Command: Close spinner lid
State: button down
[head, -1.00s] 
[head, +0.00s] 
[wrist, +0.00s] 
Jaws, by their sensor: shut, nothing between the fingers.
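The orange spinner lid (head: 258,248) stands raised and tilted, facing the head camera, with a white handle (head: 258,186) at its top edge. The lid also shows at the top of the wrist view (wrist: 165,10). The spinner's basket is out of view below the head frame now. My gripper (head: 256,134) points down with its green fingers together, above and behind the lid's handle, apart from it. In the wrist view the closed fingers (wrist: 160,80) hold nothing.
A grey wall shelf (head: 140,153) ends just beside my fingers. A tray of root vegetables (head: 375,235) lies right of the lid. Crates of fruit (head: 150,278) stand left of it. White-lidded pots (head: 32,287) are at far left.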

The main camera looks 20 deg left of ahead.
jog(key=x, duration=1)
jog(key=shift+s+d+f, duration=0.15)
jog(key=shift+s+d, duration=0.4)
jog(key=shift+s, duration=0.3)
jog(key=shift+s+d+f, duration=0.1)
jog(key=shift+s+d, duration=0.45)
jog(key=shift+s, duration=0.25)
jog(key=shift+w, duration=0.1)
:::::
Directions:
Restate every line of the data word for word.

Solution to this exercise:
Command: Close spinner lid
State: button down
[head, -1.00s] 
[head, +0.00s] 
[wrist, +0.00s] 
Jaws, by their sensor: shut, nothing between the fingers.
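The orange spinner lid (head: 258,248) stands raised and tilted, facing the head camera, with a white handle (head: 258,186) at its top edge. The lid also shows at the top of the wrist view (wrist: 165,10). The spinner's basket is out of view below the head frame now. My gripper (head: 256,134) points down with its green fingers together, above and behind the lid's handle, apart from it. In the wrist view the closed fingers (wrist: 160,80) hold nothing.
A grey wall shelf (head: 140,153) ends just beside my fingers. A tray of root vegetables (head: 375,235) lies right of the lid. Crates of fruit (head: 150,278) stand left of it. White-lidded pots (head: 32,287) are at far left.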

The main camera looks 20 deg left of ahead.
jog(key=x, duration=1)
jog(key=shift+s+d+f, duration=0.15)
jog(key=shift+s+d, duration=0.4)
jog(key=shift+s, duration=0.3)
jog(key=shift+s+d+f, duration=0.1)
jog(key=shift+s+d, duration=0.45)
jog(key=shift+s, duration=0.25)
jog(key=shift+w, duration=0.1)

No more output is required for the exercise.